Start
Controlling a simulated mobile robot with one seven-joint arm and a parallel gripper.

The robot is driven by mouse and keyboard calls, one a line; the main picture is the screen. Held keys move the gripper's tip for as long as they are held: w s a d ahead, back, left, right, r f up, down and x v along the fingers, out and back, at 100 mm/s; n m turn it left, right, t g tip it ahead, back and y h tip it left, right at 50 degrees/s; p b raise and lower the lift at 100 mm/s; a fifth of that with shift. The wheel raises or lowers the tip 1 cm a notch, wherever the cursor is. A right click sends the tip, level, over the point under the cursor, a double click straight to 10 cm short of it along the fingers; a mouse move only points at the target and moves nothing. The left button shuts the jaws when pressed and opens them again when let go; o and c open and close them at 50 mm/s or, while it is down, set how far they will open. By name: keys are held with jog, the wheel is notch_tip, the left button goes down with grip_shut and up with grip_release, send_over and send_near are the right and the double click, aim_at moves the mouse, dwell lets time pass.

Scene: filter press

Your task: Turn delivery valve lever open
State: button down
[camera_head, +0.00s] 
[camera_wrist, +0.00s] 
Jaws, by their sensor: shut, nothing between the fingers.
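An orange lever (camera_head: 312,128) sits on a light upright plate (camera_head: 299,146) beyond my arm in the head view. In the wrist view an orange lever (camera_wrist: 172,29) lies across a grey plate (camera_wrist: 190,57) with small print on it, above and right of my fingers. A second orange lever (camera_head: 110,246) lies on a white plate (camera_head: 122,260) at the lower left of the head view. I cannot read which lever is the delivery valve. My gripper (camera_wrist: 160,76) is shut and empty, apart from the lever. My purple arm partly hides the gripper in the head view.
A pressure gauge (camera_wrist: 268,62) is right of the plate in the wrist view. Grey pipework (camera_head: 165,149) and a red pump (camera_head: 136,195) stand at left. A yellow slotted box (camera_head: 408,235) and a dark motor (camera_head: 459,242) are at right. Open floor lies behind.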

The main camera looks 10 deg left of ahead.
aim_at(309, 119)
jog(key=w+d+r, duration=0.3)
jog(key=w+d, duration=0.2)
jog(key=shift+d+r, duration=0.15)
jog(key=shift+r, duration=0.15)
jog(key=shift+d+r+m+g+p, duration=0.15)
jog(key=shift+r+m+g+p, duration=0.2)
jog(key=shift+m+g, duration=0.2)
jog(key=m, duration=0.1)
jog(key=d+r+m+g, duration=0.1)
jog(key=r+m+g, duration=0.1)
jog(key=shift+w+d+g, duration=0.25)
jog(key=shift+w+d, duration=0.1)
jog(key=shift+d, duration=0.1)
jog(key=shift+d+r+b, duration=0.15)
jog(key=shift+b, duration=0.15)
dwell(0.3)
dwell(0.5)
End
* **Goal**: Repeat the data precisely, line by line.

* **Task response**:
Controlling a simulated mobile robot with one seven-joint arm and a parallel gripper.

The robot is driven by mouse and keyboard calls, one a line; the main picture is the screen. Held keys move the gripper's tip for as long as they are held: w s a d ahead, back, left, right, r f up, down and x v along the fingers, out and back, at 100 mm/s; n m turn it left, right, t g tip it ahead, back and y h tip it left, right at 50 degrees/s; p b raise and lower the lift at 100 mm/s; a fifth of that with shift. The wheel raises or lowers the tip 1 cm a notch, wherever the cursor is. A right click sends the tip, level, over the point under the cursor, a double click straight to 10 cm short of it along the fingers; a mouse move only points at the target and moves nothing. The left button shuts the jaws when pressed and opens them again when let go; o and c open and close them at 50 mm/s or, while it is down, set how far they will open. By name: keys are held with jog, the wheel is notch_tip, the left button goes down with grip_shut and up with grip_release, send_over and send_near are the right and the double click, aim_at moves the mouse, dwell lets time pass.

Scene: filter press

Your task: Turn delivery valve lever open
State: button down
[camera_head, +0.00s] 
[camera_wrist, +0.00s] 
Jaws, by their sensor: shut, nothing between the fingers.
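An orange lever (camera_head: 312,128) sits on a light upright plate (camera_head: 299,146) beyond my arm in the head view. In the wrist view an orange lever (camera_wrist: 172,29) lies across a grey plate (camera_wrist: 190,57) with small print on it, above and right of my fingers. A second orange lever (camera_head: 110,246) lies on a white plate (camera_head: 122,260) at the lower left of the head view. I cannot read which lever is the delivery valve. My gripper (camera_wrist: 160,76) is shut and empty, apart from the lever. My purple arm partly hides the gripper in the head view.
A pressure gauge (camera_wrist: 268,62) is right of the plate in the wrist view. Grey pipework (camera_head: 165,149) and a red pump (camera_head: 136,195) stand at left. A yellow slotted box (camera_head: 408,235) and a dark motor (camera_head: 459,242) are at right. Open floor lies behind.

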The main camera looks 10 deg left of ahead.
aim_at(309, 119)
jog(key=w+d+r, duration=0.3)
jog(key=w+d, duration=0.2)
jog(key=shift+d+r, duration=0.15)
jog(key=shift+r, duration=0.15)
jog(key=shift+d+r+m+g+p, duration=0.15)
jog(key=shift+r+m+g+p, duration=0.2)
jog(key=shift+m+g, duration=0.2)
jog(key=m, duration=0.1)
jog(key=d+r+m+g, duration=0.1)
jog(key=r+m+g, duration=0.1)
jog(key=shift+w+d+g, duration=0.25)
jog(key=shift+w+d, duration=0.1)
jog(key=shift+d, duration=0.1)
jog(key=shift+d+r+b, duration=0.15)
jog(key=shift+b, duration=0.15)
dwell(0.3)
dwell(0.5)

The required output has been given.